PROMPT: Retype, with no alterations, every line between the one containing "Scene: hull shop" and the one containing "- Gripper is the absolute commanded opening", counting both of those lines too. Pictures are to be left out.

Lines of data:
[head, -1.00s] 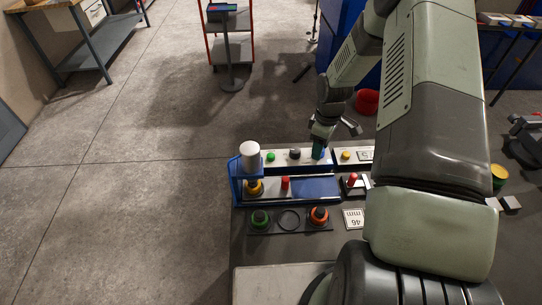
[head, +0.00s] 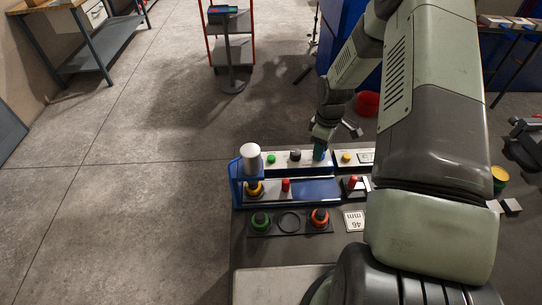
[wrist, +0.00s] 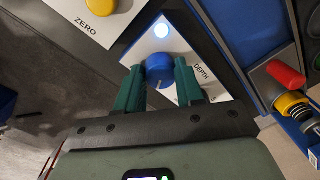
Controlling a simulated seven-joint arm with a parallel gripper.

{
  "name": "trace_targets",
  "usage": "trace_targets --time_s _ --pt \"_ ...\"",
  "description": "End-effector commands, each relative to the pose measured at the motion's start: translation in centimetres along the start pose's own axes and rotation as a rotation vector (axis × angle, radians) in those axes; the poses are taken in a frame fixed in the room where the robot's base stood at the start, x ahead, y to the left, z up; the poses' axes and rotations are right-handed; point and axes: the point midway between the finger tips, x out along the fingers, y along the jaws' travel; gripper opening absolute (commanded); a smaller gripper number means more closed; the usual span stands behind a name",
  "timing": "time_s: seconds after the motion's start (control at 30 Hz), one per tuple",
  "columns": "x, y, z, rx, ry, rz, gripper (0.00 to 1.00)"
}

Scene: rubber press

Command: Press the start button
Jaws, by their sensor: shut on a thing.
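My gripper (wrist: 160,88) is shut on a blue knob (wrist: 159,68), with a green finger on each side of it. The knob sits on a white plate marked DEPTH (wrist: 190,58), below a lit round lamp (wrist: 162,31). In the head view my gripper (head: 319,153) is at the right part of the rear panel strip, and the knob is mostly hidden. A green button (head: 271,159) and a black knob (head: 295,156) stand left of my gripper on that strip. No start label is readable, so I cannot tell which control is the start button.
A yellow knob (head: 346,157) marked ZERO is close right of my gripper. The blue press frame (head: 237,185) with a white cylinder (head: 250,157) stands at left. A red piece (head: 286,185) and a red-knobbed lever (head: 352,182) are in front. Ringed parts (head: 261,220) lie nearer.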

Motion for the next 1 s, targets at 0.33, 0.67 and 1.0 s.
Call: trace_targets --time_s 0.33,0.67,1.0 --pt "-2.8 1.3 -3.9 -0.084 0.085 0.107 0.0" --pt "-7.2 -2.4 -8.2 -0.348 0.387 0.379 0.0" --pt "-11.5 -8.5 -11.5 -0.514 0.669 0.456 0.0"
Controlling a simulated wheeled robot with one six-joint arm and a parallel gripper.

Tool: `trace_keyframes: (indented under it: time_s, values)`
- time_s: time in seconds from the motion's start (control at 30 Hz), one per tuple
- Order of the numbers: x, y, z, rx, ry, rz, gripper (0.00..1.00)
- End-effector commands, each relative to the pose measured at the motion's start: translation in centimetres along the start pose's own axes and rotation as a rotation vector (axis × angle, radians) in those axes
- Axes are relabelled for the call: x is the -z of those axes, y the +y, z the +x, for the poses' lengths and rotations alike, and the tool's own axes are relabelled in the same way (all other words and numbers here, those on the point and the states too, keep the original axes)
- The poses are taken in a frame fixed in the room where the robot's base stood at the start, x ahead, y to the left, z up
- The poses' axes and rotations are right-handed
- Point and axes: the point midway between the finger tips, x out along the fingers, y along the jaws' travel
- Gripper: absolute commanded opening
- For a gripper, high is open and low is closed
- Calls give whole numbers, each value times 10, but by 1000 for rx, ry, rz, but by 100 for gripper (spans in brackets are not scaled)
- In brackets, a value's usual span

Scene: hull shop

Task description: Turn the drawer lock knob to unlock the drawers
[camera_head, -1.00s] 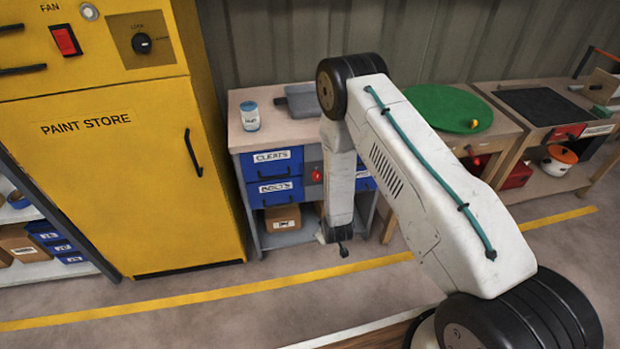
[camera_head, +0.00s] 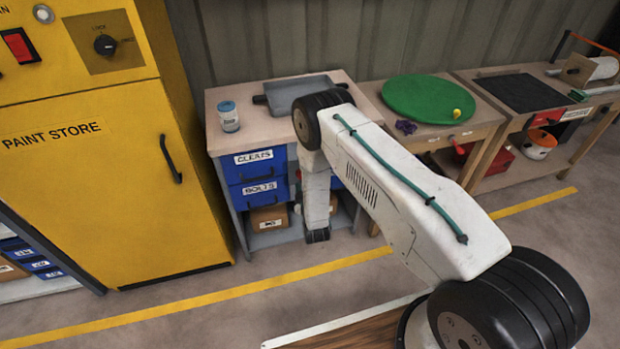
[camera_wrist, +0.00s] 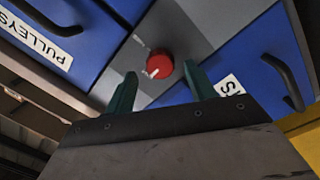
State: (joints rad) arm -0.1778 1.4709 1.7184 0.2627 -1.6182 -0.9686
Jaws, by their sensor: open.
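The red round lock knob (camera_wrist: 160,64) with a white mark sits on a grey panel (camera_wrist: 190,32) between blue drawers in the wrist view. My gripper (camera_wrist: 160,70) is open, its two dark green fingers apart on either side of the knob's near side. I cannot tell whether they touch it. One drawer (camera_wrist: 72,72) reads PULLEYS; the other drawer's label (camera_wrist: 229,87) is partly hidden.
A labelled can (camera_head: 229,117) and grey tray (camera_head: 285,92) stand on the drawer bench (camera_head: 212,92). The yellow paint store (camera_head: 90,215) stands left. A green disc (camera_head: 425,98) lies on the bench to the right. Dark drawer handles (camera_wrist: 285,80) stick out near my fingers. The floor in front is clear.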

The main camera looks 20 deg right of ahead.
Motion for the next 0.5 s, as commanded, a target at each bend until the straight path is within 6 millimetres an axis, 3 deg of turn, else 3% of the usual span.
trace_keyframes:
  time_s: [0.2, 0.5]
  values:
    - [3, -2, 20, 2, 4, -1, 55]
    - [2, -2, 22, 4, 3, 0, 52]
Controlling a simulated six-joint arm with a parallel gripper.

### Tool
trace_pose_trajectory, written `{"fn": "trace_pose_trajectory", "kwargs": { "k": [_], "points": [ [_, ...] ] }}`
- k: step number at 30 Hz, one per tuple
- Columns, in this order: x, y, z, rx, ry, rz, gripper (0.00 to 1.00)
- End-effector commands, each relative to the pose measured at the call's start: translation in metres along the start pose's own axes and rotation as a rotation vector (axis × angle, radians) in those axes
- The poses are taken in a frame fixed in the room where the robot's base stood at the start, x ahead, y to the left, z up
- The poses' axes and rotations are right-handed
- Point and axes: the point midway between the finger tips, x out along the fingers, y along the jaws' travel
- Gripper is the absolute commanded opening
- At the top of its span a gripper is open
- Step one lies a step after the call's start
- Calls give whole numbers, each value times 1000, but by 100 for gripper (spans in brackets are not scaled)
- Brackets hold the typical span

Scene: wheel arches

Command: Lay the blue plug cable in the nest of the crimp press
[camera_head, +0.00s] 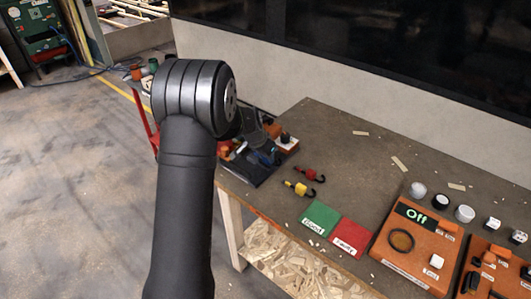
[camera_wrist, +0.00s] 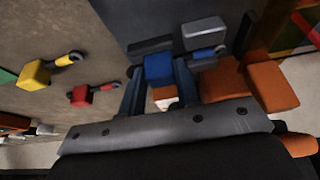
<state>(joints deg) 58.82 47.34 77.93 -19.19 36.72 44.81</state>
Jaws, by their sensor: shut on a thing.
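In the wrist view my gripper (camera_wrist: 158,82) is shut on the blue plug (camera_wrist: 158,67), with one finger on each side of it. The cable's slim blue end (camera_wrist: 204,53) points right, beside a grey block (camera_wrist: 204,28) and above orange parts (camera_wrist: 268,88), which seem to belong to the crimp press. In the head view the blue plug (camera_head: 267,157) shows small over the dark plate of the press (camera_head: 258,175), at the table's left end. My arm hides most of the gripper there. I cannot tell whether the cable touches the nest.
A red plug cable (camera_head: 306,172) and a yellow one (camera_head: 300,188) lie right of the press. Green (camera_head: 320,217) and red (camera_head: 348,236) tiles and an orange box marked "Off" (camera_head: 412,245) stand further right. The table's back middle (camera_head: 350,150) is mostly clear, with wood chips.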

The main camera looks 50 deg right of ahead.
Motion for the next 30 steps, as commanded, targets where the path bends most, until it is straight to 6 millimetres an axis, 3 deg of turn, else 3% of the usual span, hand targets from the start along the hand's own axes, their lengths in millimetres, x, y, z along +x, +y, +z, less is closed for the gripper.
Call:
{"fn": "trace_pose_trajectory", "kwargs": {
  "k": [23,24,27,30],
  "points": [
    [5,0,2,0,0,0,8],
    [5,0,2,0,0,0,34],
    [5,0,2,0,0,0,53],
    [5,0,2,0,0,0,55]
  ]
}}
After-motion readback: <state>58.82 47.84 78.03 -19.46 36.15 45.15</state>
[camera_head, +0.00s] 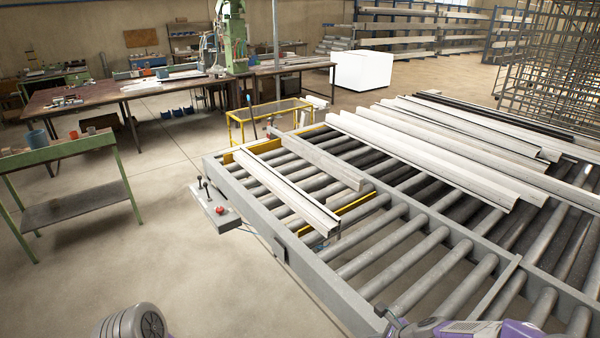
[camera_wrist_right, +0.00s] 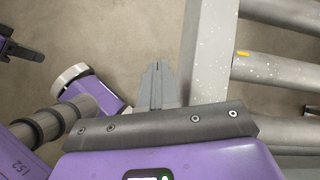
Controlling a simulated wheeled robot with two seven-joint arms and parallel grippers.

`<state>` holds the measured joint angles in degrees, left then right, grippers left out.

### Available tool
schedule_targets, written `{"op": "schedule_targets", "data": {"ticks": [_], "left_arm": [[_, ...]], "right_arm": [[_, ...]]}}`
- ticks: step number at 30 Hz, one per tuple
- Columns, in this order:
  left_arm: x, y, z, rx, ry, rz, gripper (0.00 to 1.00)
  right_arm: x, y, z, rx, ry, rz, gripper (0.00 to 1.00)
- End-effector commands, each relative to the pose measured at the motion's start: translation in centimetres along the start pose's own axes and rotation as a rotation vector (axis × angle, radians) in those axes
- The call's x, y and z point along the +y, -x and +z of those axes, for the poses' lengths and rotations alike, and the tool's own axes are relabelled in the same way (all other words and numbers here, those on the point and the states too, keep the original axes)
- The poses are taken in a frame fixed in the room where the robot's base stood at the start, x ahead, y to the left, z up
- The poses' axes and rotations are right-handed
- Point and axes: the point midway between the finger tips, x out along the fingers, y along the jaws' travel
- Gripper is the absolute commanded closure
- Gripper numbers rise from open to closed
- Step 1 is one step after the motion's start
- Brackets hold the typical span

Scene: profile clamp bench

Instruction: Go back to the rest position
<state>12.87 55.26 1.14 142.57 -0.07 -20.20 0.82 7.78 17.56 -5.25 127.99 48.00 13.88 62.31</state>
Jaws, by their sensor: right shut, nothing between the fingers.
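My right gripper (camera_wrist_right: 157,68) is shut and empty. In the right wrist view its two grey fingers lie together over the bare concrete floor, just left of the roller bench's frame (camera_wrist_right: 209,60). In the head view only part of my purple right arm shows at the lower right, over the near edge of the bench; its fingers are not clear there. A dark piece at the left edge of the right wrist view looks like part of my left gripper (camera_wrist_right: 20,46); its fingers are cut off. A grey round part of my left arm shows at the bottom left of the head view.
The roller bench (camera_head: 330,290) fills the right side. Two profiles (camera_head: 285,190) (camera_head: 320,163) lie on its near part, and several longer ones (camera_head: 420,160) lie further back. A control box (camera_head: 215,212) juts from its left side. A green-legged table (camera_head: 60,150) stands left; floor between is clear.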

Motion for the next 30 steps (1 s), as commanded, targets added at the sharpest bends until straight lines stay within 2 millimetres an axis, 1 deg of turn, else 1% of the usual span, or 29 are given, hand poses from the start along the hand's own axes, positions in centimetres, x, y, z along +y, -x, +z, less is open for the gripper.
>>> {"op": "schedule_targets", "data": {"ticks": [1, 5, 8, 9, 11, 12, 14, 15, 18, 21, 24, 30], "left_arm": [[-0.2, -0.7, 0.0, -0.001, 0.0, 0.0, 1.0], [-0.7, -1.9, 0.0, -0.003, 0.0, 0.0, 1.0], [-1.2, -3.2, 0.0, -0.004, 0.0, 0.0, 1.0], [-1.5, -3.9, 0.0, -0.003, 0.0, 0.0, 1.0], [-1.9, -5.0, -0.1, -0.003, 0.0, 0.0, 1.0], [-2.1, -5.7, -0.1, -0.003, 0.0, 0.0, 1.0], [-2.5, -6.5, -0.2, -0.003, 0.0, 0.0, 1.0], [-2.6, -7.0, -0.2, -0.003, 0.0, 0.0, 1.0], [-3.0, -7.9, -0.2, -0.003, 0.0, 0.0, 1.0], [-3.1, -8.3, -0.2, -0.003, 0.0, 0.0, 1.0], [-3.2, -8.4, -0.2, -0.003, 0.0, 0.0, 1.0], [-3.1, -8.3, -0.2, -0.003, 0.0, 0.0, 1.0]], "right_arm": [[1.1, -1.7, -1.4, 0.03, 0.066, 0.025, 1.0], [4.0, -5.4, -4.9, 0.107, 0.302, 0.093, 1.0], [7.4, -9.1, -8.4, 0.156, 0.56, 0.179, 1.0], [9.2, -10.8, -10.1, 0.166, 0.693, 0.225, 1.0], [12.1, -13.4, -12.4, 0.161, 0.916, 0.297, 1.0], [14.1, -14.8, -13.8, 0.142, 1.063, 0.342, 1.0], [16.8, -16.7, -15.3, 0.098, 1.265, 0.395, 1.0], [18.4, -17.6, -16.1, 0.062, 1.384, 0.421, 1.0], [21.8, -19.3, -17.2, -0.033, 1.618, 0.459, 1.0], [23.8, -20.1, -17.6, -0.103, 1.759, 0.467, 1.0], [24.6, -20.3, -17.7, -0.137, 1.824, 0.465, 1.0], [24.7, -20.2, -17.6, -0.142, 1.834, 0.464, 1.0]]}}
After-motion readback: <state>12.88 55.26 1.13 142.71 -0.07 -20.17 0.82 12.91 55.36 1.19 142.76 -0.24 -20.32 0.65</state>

RESULT FOR THIS TASK:
Scene: hull shop

Task description: Turn the drawer lock knob to unlock the drawers
[camera_head, -1.00s] 
[camera_head, +0.00s] 
[camera_wrist, +0.00s] 
State: (joints rad) arm -0.1778 1.4709 1.7184 0.2627 -1.6182 -0.9686
Jaws, by their sensor: open.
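The red round lock knob (camera_wrist: 160,64) with a white mark sits on a grey panel (camera_wrist: 190,32) between blue drawers in the wrist view. My gripper (camera_wrist: 160,70) is open, its two dark green fingers apart on either side of the knob's near side. I cannot tell whether they touch it. One drawer (camera_wrist: 72,72) reads PULLEYS; the other drawer's label (camera_wrist: 229,87) is partly hidden.
A labelled can (camera_head: 229,117) and grey tray (camera_head: 285,92) stand on the drawer bench (camera_head: 212,92). The yellow paint store (camera_head: 90,215) stands left. A green disc (camera_head: 425,98) lies on the bench to the right. Dark drawer handles (camera_wrist: 285,80) stick out near my fingers. The floor in front is clear.

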The main camera looks 20 deg right of ahead.
Motion for the next 0.5 s, as commanded, a target at each bend until the straight path is within 6 millimetres an axis, 3 deg of turn, else 3% of the usual span.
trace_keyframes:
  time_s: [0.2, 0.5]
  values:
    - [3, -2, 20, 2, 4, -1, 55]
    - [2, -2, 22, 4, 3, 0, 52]
Controlling a simulated six-joint arm with a parallel gripper.

### Tool
trace_pose_trajectory, written `{"fn": "trace_pose_trajectory", "kwargs": { "k": [_], "points": [ [_, ...] ] }}`
- k: step number at 30 Hz, one per tuple
- Columns, in this order: x, y, z, rx, ry, rz, gripper (0.00 to 1.00)
- End-effector commands, each relative to the pose measured at the call's start: translation in metres along the start pose's own axes and rotation as a rotation vector (axis × angle, radians) in those axes
- The poses are taken in a frame fixed in the room where the robot's base stood at the start, x ahead, y to the left, z up
- The poses' axes and rotations are right-handed
- Point and axes: the point midway between the finger tips, x out along the fingers, y along the jaws' travel
- Gripper is the absolute commanded opening

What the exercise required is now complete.